2018 WEA Human and Civil Rights Award Winners
Every year WEA’s Human and Civil Rights Committee recognizes outstanding achievements and contributions in the areas of community partners, cultural awareness, international peace and understanding, and student involvement.
These awards are open to individuals, organizations or groups whose efforts have made a difference to communities within Washington.
Congratulations to this year’s winners and their investment in our students, schools and communities.
Student Involvement: Mack Strong TEAM-WORKS
"Strong Body, Strong Mind, Strong Character" is not just a motto but a defining principle for Mack Strong TEAM-WORKS. Founded by Mack Strong, a retired Seattle Seahawks player, and his wife, Zoe Higheagle Strong, the organization helps youth develop strong character, learn important life skills and make healthy lifestyle choices. Mentors work with students at Chinook Middle School in SeaTac, academically and socially, encouraging students to reflect positively and critically on their future and their role and value in their community. The mentorship is frequent and personal; adapting to cultural differences and challenging students to give their best.
Elaine Akagi – Cultural Awareness: Edmonds Educators of Color Network
The Edmonds Educators of Color Network (EECoN) formed to attract, support and retain educators of color in Edmonds, as well as shine a light on institutional racism. The network is working with the district’s Human Resources office to change recruiting practices and messages, and forming a mentor program to pair experienced educators of color with new hires of color.
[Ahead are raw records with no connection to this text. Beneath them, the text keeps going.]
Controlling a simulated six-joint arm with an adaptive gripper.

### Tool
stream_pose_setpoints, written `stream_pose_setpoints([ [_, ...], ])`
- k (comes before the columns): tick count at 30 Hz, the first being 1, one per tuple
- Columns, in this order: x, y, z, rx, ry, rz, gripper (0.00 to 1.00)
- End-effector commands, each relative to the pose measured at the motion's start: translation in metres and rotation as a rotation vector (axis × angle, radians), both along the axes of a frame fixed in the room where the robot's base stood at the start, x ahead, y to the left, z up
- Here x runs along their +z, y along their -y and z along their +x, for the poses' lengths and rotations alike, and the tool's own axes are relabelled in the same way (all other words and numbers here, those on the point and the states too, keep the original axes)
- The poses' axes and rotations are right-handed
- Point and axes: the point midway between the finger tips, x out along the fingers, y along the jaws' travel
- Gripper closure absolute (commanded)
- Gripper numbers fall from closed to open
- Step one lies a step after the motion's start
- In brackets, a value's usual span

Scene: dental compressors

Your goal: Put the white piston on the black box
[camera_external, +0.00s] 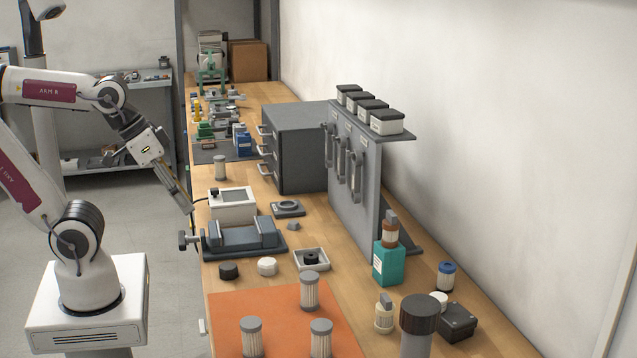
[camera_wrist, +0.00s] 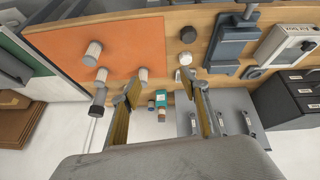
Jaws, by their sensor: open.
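The likely white piston, a short white round part (camera_external: 267,266), stands on the bench next to a similar black one. It also shows in the wrist view (camera_wrist: 184,59), near the top between my finger lines. The black box (camera_external: 458,322) is a small dark case at the right front of the bench, beside a white-capped jar. I cannot make it out in the wrist view; a finger may hide it. My gripper (camera_external: 188,206) is open and empty, at the left bench edge by the vise, apart from both; its two fingers (camera_wrist: 167,92) show spread in the wrist view.
A black round part (camera_external: 229,271), a grey vise (camera_external: 240,238) and a small tray (camera_external: 325,262) surround the white part. Several filters stand on the orange mat (camera_external: 285,312). A teal bottle (camera_external: 387,264) and tall dark-capped cylinder (camera_external: 419,315) stand near the box. A grey panel (camera_external: 350,205) rises behind.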

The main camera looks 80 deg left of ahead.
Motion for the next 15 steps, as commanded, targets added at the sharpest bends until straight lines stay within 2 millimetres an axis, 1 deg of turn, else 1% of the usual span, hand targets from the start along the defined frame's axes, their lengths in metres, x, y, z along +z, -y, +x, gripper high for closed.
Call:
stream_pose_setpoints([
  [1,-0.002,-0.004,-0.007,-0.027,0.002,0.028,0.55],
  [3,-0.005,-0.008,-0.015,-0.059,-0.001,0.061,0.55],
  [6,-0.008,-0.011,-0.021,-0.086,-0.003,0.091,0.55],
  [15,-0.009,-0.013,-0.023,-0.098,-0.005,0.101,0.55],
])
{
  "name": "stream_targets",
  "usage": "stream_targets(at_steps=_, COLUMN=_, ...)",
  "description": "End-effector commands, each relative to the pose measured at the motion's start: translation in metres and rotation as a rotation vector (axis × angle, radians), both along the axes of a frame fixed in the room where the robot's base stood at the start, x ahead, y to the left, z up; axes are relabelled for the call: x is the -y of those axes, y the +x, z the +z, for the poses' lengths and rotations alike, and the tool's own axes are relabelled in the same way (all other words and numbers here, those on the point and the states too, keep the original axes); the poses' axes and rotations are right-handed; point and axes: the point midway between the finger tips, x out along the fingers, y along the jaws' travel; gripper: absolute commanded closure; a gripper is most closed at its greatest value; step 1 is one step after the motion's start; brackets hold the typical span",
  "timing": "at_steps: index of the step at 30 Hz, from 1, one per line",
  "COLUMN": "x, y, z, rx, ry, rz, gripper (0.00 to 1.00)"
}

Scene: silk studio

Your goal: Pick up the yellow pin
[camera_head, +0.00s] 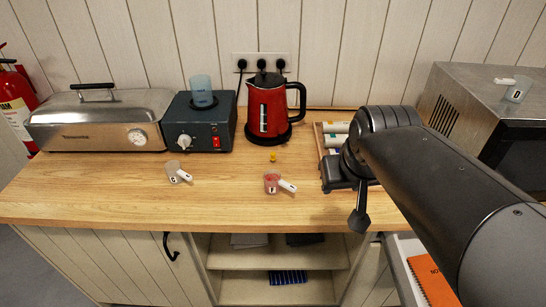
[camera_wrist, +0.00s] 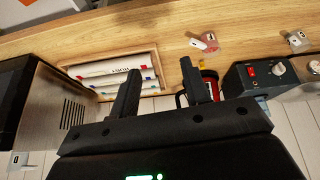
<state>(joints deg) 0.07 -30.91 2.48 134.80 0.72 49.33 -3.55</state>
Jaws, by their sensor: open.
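The yellow pin (camera_head: 273,157) is a small yellow object on the wooden counter (camera_head: 120,195), just in front of the red kettle (camera_head: 268,108). I cannot make it out in the wrist view; a gripper finger may hide it. My gripper (camera_wrist: 160,68) is open, its two dark fingers apart with nothing between them. In the head view my gripper (camera_head: 360,218) is to the right of the pin and closer to the counter's front edge, apart from the pin.
Two small labelled cups, one clear (camera_head: 173,171) and one pinkish (camera_head: 271,183), stand on the counter. A dark device (camera_head: 205,130) and a steel box (camera_head: 95,125) are at the left. A metal appliance (camera_head: 450,95) stands at the right.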

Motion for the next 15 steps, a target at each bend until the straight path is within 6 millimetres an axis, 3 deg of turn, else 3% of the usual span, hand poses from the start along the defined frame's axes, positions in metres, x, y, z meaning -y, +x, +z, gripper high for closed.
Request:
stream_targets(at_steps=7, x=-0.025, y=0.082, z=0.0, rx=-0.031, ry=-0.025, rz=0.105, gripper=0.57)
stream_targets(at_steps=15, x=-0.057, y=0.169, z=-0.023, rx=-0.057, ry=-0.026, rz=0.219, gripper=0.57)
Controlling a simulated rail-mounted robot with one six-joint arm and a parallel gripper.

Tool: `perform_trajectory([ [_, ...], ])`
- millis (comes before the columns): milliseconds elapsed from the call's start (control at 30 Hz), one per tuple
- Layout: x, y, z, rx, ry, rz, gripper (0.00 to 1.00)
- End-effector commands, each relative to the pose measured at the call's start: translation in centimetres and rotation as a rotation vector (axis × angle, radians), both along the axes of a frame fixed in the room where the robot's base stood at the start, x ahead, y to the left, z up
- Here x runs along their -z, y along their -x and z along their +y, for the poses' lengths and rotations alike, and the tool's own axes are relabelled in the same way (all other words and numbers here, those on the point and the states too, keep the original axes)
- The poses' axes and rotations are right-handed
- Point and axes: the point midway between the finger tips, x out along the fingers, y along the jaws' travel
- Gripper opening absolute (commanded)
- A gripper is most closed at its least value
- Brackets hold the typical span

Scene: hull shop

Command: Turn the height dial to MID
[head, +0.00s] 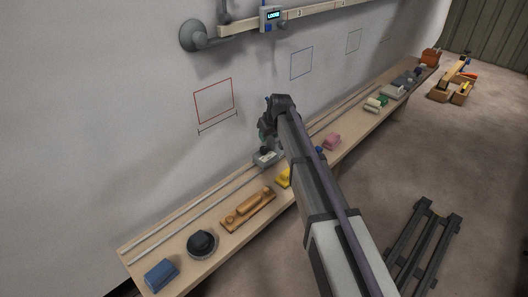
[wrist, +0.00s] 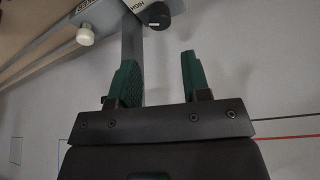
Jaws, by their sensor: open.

EECoN also provides networking opportunities so members of color don’t feel so isolated, and members share strategies to advocate for staff and students of color.
International Peace and Understanding – Danielle MacDonald
Danielle MacDonald’s official title is guidance counselor, but she is so much more at Rose Hill Middle School in Redmond, where she started the school’s Multicultural Club, plays an active role in the school’s AVID (Advancement Via Individual Determination) team, organizes parent/teacher socials for families, and supports students in various other ways. Colleagues say her positive attitude is evident in the way she treats students, from helping a student plagued with domestic issues to assisting a new student trying to fit in. She has brought various cultures of Rose Hill together, making the school a culturally inclusive environment.